On ne voit que trop souvent dans le spectacle des choses politiques les intérêts qui divisent les peuples ; dans les choses économiques au contraire, on est toujours frappé des intérêts qui les rapprochent. On a un vivant exemple de cette solidarité dans la crise actuelle, puisque l’on s’est empressé de donner ce nom à da perturbation qui vient de se trahir par l’élévation subite à laquelle la Banque de France a porté le taux de l’escompte.

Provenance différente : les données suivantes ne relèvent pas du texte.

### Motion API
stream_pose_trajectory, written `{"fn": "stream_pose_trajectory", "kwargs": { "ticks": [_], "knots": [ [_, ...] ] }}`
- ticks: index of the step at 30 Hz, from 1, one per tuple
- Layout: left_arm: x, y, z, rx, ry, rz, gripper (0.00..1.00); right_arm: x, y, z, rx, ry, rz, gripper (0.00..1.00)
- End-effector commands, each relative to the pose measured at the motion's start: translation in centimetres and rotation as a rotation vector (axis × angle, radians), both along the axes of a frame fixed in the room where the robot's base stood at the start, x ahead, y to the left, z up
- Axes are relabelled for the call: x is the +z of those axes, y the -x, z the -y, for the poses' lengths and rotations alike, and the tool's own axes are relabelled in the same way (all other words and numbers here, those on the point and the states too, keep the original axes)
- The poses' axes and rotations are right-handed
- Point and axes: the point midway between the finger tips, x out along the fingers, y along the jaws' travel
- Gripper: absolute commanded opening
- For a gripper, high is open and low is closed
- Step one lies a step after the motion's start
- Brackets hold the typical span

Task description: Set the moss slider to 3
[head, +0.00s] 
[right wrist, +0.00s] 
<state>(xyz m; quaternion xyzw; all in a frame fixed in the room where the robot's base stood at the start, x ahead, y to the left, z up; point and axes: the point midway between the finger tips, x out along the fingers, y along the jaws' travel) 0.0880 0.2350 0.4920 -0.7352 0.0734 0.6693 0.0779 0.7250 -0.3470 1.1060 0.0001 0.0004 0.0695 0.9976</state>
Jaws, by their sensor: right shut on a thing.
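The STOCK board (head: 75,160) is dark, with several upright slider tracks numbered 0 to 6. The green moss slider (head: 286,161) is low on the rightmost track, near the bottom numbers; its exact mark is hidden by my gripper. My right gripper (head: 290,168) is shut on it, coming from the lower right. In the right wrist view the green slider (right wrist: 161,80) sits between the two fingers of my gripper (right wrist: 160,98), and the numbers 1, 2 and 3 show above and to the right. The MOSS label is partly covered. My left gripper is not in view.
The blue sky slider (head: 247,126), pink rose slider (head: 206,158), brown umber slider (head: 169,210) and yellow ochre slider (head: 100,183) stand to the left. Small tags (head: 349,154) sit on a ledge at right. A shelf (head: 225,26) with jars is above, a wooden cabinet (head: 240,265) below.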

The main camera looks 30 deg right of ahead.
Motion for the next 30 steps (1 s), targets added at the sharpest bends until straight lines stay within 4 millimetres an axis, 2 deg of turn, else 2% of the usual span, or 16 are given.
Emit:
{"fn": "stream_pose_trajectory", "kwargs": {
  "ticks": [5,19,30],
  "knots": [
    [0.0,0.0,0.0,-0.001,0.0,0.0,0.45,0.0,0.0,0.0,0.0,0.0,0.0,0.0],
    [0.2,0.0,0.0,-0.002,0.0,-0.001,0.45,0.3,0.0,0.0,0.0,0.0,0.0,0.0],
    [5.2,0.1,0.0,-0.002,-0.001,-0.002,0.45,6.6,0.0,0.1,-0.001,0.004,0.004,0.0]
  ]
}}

Dans ces dérangemens où les intérêts sont si prompts à s’alarmer, les deux choses qui sont le plus à redouter sont la panique et les fausses mesures. La panique, qui aggrave le mal réel de tous les dangers imaginaires que rêve la peur, et les fausses mesures, qui empirent les situations qu’elles ont la prétention de relever, ont la même cause, l’ignorance ou une vue des faits incomplète et insuffisante. Il faut plus que jamais se tenir en garde contre ces deux entraînemens dans les circonstances actuelles, car le trouble qui vient de se révéler dans notre situation industrielle et commerciale n’est point le résultat d’un simple accident. Plusieurs causes y sont en jeu, et quoiqu’elles se réunissent maintenant pour exercer sur les affaires une action simultanée, il importe de ne point les confondre et de savoir en apprécier la nature distincte. L’effet commun est en ce moment l’exportation du numéraire qui entame la réserve métallique de la Banque. Les causes diverses proviennent de la révolution qui est en train de s’accomplir dans la production et la répartition des métaux précieux, de la situation commerciale où l’insuffisance des récoltes place encore la France cette année et des fautes récentes commises en France et en Europe dans le maniement du crédit commanditaire. Qu’on nous permette, sans entrer dans une discussion approfondie, qui ne serait point ici à sa place, d’indiquer rapidement ces trois traits caractéristiques de la situation.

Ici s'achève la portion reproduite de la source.